Luis Carlos de la Peña

Luis Carlos de la Peña

A cuenta del fallecimiento de Sánchez Dragó han disparado al unísono los morteros del puritanismo con sesgo ideológico. El estruendo ahoga no solo el duelo, sino casi cualquier comentario piadoso con el autor ¿maldito? de Gárgoris y Habidis, aquella monumental tetralogía de 1978 que Torrente Ballester prologaba con, ya entonces, justificada prevención: “¡Peligroso hereje, este Fernando Sánchez Dragó! La Inquisición no se hubiera limitado a discutir con él de teologías: le hubiera enviado a la hoguera”. Nada podía justificar mejor a Dragó que la ferocidad de su apellido y la fama que le precedía: la del dragón.

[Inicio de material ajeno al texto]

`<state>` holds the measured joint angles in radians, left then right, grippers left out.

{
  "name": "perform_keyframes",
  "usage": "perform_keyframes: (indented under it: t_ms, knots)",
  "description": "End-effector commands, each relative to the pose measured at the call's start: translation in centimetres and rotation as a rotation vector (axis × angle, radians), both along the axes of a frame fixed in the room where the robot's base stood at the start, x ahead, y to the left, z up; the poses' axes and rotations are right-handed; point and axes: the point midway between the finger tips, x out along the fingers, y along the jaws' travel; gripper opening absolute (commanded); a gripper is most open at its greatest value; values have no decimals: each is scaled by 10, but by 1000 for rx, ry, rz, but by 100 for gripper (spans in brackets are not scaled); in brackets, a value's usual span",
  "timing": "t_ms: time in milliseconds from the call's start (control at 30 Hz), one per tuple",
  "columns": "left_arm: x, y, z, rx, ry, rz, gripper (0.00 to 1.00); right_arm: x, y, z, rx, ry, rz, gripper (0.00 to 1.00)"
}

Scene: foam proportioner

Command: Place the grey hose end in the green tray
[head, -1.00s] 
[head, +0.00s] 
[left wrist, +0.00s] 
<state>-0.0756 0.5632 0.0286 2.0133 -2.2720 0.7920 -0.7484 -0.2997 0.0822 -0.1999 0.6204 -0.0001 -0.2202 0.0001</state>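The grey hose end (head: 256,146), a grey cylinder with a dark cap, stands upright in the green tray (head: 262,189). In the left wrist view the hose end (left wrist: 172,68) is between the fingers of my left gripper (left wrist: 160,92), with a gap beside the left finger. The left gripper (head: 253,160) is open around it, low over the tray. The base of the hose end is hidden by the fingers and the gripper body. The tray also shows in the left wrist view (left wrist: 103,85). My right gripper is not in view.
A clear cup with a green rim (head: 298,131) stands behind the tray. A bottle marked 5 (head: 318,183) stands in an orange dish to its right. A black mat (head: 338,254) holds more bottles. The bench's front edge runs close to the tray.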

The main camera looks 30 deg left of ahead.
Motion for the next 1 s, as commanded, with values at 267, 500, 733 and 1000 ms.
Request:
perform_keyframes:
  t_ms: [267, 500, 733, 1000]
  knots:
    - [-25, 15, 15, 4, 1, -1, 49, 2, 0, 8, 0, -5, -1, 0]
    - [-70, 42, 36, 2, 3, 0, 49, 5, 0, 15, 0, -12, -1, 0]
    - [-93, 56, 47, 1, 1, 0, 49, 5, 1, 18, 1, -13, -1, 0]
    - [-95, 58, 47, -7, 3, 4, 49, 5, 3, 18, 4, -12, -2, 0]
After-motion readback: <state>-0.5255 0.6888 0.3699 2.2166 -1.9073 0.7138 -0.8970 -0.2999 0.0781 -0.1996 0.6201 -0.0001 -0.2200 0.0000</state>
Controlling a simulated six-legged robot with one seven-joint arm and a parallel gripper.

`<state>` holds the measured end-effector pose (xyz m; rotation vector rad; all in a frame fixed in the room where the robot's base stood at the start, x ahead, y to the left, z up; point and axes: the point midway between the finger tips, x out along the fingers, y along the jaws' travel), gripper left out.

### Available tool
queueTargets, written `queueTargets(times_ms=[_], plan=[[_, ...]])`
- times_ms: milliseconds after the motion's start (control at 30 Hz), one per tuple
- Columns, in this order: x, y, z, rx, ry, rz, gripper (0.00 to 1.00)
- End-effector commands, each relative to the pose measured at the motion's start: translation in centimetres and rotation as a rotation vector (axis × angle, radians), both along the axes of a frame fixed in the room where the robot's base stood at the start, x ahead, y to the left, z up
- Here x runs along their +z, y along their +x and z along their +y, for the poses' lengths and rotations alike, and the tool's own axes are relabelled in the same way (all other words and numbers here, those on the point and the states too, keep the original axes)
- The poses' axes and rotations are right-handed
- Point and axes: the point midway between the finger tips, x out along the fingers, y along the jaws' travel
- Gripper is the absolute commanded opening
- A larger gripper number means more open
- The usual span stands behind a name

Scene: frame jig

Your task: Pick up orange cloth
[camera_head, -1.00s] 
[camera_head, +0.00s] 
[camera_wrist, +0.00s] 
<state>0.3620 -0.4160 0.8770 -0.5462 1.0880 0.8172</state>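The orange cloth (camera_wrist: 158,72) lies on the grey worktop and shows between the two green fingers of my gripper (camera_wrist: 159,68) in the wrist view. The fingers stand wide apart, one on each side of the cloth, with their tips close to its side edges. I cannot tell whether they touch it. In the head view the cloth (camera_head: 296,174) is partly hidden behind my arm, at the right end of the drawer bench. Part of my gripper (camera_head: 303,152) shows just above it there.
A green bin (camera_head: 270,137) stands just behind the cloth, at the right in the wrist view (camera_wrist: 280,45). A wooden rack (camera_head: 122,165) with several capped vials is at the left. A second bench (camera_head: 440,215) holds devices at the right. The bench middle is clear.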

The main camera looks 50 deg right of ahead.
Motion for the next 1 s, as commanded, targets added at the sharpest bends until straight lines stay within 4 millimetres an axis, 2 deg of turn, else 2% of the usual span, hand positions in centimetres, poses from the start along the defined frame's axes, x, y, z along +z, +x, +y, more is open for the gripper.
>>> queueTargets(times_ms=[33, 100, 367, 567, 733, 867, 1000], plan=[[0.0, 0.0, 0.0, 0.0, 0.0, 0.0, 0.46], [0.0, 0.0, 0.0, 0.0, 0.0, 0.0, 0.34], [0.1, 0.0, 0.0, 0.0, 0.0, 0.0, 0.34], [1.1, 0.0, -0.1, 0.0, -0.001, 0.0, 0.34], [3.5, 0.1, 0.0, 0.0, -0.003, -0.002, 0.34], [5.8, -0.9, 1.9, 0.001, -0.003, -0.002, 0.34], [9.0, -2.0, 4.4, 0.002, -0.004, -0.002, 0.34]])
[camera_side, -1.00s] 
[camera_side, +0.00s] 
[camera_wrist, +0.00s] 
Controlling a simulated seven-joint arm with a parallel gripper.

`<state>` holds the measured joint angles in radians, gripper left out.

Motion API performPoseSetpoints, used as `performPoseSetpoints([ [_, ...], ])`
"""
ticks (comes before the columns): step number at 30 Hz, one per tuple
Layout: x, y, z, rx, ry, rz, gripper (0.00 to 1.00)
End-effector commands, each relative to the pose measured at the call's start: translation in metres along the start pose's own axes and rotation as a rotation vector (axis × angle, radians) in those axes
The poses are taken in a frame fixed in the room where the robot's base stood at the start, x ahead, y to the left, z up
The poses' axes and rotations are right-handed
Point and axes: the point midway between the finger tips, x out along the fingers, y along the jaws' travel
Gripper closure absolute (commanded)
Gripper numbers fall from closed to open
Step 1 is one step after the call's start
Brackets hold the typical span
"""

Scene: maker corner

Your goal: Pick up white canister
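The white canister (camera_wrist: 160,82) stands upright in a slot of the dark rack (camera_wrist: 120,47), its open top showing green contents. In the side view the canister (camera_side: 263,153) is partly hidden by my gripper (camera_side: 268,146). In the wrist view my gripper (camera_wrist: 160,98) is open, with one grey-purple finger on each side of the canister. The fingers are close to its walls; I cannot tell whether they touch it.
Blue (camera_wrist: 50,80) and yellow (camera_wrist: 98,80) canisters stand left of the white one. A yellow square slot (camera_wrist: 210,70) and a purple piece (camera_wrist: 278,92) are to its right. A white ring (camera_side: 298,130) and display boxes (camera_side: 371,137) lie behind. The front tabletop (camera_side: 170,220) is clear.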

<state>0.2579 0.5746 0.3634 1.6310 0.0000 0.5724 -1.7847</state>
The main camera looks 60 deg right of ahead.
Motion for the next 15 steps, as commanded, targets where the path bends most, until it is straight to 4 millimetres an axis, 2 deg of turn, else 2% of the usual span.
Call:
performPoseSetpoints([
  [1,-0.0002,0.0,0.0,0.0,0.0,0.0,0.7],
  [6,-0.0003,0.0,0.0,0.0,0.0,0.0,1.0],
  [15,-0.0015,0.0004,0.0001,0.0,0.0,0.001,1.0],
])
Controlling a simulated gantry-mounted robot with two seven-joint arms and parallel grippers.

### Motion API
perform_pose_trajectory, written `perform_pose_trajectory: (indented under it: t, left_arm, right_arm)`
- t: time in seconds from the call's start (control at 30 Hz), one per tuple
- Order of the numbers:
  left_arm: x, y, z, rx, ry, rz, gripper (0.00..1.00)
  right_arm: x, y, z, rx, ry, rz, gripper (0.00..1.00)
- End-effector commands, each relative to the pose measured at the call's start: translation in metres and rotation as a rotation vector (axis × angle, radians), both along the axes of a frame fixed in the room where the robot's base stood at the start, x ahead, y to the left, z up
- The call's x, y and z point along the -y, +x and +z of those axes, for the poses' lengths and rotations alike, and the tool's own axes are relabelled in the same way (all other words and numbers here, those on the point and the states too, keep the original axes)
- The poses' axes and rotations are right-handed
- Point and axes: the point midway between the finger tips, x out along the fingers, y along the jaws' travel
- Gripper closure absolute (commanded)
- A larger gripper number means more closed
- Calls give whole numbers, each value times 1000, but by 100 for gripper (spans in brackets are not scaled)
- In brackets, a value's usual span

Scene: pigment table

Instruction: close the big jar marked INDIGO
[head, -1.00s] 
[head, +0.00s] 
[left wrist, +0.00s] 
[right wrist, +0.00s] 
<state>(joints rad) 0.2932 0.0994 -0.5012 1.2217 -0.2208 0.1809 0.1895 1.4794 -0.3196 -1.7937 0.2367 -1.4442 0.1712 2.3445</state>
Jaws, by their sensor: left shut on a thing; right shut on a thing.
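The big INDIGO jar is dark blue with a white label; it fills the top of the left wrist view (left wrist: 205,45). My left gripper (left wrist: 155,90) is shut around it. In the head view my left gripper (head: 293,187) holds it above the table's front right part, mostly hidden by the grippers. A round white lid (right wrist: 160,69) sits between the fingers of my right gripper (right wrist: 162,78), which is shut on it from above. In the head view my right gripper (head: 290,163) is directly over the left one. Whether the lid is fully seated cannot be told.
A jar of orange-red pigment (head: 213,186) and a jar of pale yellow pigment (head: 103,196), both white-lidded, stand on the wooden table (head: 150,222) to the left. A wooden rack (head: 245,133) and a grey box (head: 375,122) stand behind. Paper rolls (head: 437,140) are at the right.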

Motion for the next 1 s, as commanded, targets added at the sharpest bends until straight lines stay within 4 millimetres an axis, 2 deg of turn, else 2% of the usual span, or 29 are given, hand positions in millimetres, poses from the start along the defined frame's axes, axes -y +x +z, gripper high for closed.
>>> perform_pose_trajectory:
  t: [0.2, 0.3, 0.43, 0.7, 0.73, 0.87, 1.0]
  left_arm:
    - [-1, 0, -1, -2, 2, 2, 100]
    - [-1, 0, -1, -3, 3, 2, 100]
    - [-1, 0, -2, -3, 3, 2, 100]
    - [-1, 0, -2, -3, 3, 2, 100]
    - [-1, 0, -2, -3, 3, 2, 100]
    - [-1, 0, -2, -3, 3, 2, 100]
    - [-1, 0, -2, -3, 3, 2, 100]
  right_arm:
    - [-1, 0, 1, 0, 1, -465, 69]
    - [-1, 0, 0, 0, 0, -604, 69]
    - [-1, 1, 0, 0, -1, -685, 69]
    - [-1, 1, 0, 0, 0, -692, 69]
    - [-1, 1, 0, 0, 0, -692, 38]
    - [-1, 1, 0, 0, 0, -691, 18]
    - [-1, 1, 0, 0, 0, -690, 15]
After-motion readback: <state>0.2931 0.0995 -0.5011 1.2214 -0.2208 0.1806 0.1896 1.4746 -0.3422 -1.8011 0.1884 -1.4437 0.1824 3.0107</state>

En este juego infantil que le ocupó y divirtió toda la vida no le faltaron compañeros que, como él, antes se dejarían cortar un brazo que despreciar una buena ocurrencia. En las últimas semanas se ha citado mucho a Tamames, el viejo comunista que disfrutaba de su protagonismo postrero en relación inversa a nuestra angustia por el espectáculo dado, pero también Antonio Escohotado, el otro chamán que le precedió en la búsqueda de la reencarnación. Larga es la lista de los amigos: Fernando Savater o Arcadi Espada; Azúa, Trapiello y Boadella u Óscar Tusquets, que han hecho del ingenio, inteligencia y cultura que atesoran, un cesto del que extraer boutades y provocaciones que, ¡pásmense!, encuentran un público dado a escandalizarse. Los cuarenta años transcurridos desde las premonitorias palabras del prólogo de Torrente, incluida la referencia a la hoguera, nos dan suficiente perspectiva de la intolerancia e iracundia instaladas en las actitudes y la psique de quienes entonces afirmaban –afirmábamos– traer la libertad. ¿Qué nos ha pasado?

Se ha dicho repetidas veces que en España, a la muerte de Franco, había de todo menos demócratas. Quien no sobrellevaba con naturalidad la dictadura franquista soñaba con imponer la del proletariado y, en esas circunstancias, el mayo del 68, el hipismo y otras movidas contraculturales solo podían ser la simple ensoñación y válvula de escape de algunas camadas burguesas teñidas de subjetivismo, libertarismo e individualismo, acusaciones entonces graves en la rive gauche. La democracia resultó tan aburrida como se anunciaba en los manuales y, adaptado el tono del gris a los nuevos tiempos, quedó una gestión socialdemócrata, blanda, donde los negocios de los avisados y el consumo de todos cloroforman el día a día.

En este légamo chapoteamos y desde él lanzamos pegotes de barro a quienes como Dragó, que no dragón, alzan su intemperante voz para recordarnos: “Yo soy disidente de todo y militante de mí mismo”. ¡Qué provocación y qué escándalo!